Installing solar panels

For the past 150 years mankind has been extracting and burning the buried fossil fuels of the planet. Many of those fuels are not plentiful any more and increasingly arduous steps are being taken to extract the last pockets remaining. All fossil fuels create greenhouse gas emissions when burnt; the resulting increase in overall temperature is expected to seriously harm the biodiversity of the planet. Predictions range from species extinction and increased famine to near complete ecological collapse: the future is uncertain.

Renewable technologies are a bridge between an unsustainable world and one that can live in harmony with its basic components. Renewable technologies come in many guises and sizes from an old windmill that pumps a well to an underwater turbine in the North Sea. Many renewable technologies only work intermittently, solar being one of them.

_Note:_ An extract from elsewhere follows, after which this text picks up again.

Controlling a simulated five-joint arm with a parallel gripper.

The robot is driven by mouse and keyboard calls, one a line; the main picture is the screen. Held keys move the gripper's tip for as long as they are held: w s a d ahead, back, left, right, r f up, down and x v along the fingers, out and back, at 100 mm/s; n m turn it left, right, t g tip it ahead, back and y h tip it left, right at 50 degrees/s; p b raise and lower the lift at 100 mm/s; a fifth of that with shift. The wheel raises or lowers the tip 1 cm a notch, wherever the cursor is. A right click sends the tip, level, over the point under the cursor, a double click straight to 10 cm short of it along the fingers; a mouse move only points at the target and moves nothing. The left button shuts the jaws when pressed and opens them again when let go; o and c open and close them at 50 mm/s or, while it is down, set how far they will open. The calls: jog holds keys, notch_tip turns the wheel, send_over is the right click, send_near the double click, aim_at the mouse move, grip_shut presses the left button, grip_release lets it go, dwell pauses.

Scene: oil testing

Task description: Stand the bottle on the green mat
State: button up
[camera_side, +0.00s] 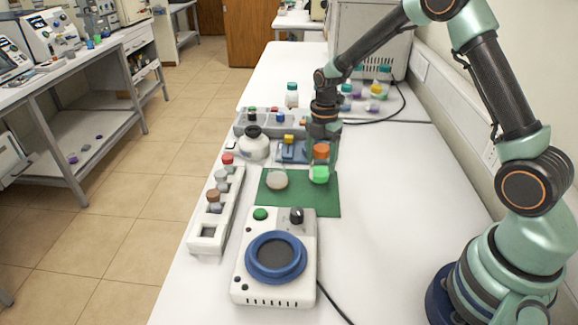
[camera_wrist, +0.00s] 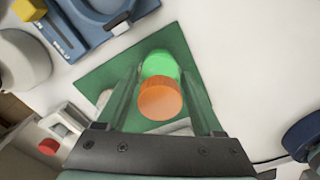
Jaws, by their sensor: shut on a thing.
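The bottle has an orange cap (camera_side: 321,151) and a bright green body (camera_side: 319,174). It is upright, and my gripper (camera_side: 323,160) is shut on it. In the wrist view the orange cap (camera_wrist: 160,98) and green body (camera_wrist: 160,66) lie between the two fingers of my gripper (camera_wrist: 163,88). The green mat (camera_side: 312,202) lies flat on the white table; it also shows in the wrist view (camera_wrist: 173,42). The bottle is over the mat's back right part. I cannot tell whether its base touches the mat.
A round glass dish or flask (camera_side: 277,180) is at the mat's left part. A white device with a blue ring (camera_side: 275,258) stands in front. A vial rack (camera_side: 208,238) is left, a white jar (camera_side: 253,145) behind. The table right of the mat is clear.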

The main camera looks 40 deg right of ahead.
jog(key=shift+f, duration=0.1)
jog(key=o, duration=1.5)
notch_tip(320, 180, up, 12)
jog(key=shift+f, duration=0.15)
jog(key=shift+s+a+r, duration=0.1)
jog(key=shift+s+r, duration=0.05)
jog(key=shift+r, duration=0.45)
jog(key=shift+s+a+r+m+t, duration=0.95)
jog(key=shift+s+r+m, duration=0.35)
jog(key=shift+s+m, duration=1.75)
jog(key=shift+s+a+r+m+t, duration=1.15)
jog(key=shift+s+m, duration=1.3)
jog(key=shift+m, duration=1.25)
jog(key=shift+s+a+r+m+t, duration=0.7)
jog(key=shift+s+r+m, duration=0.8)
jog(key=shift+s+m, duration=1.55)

So a mix of these technologies is necessary with an intelligent grid that can balance them.

Solar is one of the few technologies that is cost effective at domestic sized levels, wind, wave and tide being better suited to larger installations. From the UK’s perspective over 1/3 of the total potential for solar is on domestic homes and garages (in excess of 20 TWh), 5.5 TWh of potential is found in small systems on commercial buildings, while 8.5 TWh is considered available from stand-alone systems on poor quality agricultural or brown field sites.